◆ **Exercise objective**: Every line below should be copied exactly; drop the pictures.

[start Data entries]

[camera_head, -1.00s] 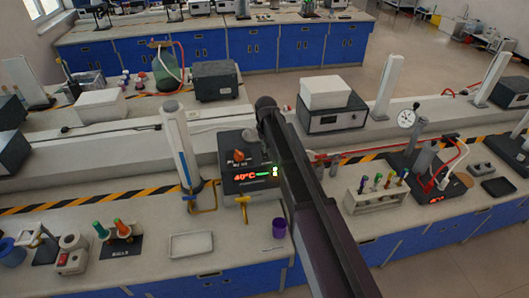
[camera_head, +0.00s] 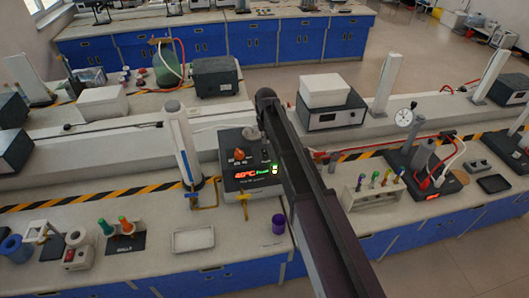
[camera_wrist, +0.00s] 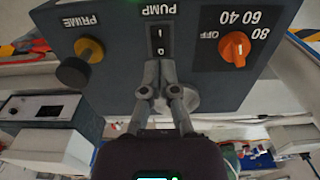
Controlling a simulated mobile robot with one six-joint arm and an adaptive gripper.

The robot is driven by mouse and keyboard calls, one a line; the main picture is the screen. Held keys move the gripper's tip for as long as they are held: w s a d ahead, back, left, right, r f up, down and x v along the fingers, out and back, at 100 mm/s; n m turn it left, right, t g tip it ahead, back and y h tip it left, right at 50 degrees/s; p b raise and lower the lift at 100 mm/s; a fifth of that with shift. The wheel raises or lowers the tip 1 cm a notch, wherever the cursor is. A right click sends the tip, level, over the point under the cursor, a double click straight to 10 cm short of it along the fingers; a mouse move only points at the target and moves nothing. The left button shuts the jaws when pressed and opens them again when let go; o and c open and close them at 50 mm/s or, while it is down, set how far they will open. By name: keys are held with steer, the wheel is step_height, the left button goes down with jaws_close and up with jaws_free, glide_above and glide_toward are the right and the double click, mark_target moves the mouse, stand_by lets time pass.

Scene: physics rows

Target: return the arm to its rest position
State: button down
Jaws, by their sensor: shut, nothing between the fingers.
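My gripper (camera_wrist: 159,70) is shut and empty in the wrist view. Its fingertips are in front of the pump switch (camera_wrist: 161,38) of a dark grey heating unit (camera_wrist: 118,72); I cannot tell if they touch it. The panel appears upside down there, with a yellow prime button (camera_wrist: 89,50) and an orange dial (camera_wrist: 235,48). In the head view the same unit (camera_head: 235,186) stands on the bench with a lit display reading about 40°C. My arm (camera_head: 305,180) reaches from the bottom edge to just right of the unit, and my fingers are mostly hidden there.
A tall white column (camera_head: 183,145) stands close left of the unit. A white-topped box (camera_head: 325,92) is behind.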

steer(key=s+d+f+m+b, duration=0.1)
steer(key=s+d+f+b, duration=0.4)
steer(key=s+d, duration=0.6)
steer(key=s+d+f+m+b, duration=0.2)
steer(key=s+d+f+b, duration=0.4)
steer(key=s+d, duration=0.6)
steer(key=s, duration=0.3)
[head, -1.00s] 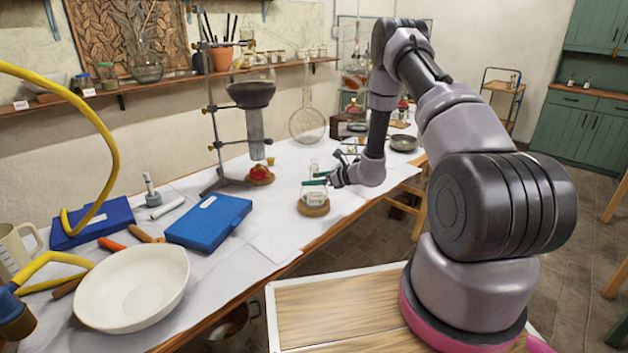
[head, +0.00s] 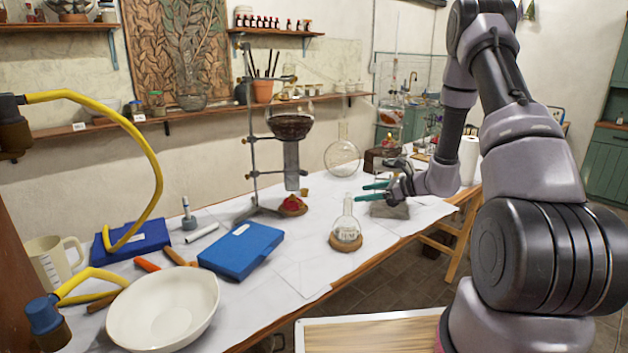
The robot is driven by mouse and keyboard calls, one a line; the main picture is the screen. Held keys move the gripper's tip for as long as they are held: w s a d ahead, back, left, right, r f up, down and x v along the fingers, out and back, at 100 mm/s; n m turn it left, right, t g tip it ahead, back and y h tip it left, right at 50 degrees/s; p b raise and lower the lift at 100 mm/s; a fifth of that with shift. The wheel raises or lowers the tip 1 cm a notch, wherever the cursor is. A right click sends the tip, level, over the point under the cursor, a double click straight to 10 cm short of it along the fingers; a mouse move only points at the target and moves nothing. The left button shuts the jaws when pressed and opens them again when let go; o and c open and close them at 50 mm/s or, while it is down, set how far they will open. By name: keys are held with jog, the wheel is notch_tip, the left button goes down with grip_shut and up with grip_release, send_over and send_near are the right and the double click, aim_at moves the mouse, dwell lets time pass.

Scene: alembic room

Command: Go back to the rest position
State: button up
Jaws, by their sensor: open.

[end Data entries]

◆ **The completed task**:
[camera_head, -1.00s] 
[camera_head, +0.00s] 
[camera_wrist, +0.00s] 
Controlling a simulated mobile robot with one six-joint arm and an adaptive gripper.

The robot is driven by mouse and keyboard calls, one a line; the main picture is the screen. Held keys move the gripper's tip for as long as they are held: w s a d ahead, back, left, right, r f up, down and x v along the fingers, out and back, at 100 mm/s; n m turn it left, right, t g tip it ahead, back and y h tip it left, right at 50 degrees/s; p b raise and lower the lift at 100 mm/s; a fifth of that with shift. The wheel raises or lowers the tip 1 cm a notch, wherever the cursor is. A right click sends the tip, level, over the point under the cursor, a double click straight to 10 cm short of it along the fingers; a mouse move only points at the target and moves nothing. The left button shuts the jaws when pressed and opens them again when let go; o and c open and close them at 50 mm/s or, while it is down, set how far they will open. By name: keys are held with steer, the wheel is step_height, the left button goes down with jaws_close and up with jaws_free, glide_above and glide_toward are the right and the double click, mark_target moves the mouse, stand_by lets time pass.

Scene: physics rows

Target: return the arm to its rest position
State: button down
Jaws, by their sensor: shut, nothing between the fingers.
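My gripper (camera_wrist: 159,70) is shut and empty in the wrist view. Its fingertips are in front of the pump switch (camera_wrist: 161,38) of a dark grey heating unit (camera_wrist: 118,72); I cannot tell if they touch it. The panel appears upside down there, with a yellow prime button (camera_wrist: 89,50) and an orange dial (camera_wrist: 235,48). In the head view the same unit (camera_head: 235,186) stands on the bench with a lit display reading about 40°C. My arm (camera_head: 305,180) reaches from the bottom edge to just right of the unit, and my fingers are mostly hidden there.
A tall white column (camera_head: 183,145) stands close left of the unit. A white-topped box (camera_head: 325,92) is behind.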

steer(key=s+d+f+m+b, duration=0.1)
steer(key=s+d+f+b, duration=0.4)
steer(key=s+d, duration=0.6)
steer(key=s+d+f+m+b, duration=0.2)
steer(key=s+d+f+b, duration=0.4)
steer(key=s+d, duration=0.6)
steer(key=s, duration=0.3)
[head, -1.00s] 
[head, +0.00s] 
The robot is driven by mouse and keyboard calls, one a line; the main picture is the screen. Held keys move the gripper's tip for as long as they are held: w s a d ahead, back, left, right, r f up, down and x v along the fingers, out and back, at 100 mm/s; n m turn it left, right, t g tip it ahead, back and y h tip it left, right at 50 degrees/s; p b raise and lower the lift at 100 mm/s; a fifth of that with shift. The wheel raises or lowers the tip 1 cm a notch, wherever the cursor is. A right click sends the tip, level, over the point under the cursor, a double click straight to 10 cm short of it along the fingers; a mouse move only points at the target and moves nothing. The left button shuts the jaws when pressed and opens them again when let go; o and c open and close them at 50 mm/s or, while it is down, set how far they will open. By name: keys are held with jog, the wheel is notch_tip, the left button goes down with grip_shut and up with grip_release, send_over and send_near are the right and the double click, aim_at moves the mouse, dwell lets time pass.

Scene: alembic room

Command: Go back to the rest position
State: button up
Jaws, by their sensor: open.

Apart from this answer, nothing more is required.